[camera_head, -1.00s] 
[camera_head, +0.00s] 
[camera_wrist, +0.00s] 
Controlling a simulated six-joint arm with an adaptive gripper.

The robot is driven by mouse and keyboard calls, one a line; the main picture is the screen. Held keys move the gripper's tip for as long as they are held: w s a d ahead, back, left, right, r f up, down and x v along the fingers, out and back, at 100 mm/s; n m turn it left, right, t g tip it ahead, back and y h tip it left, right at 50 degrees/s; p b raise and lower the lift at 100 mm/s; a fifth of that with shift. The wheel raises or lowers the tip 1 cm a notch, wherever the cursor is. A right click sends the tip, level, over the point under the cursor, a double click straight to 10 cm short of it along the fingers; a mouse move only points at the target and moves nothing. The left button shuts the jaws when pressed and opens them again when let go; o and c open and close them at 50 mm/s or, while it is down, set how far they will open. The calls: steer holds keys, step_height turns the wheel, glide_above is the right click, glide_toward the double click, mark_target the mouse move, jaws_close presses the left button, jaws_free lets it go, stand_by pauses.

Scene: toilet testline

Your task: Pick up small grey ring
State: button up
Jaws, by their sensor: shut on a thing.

______

### What is asked
Taking the lines above, repeat exactly those from the line that contains "[camera_head, +0.00s]" through the line that contains "Controlling a simulated", and both of those lines as well. Include nothing else.

### Answer below
[camera_head, +0.00s] 
[camera_wrist, +0.00s] 
Controlling a simulated six-joint arm with an adaptive gripper.

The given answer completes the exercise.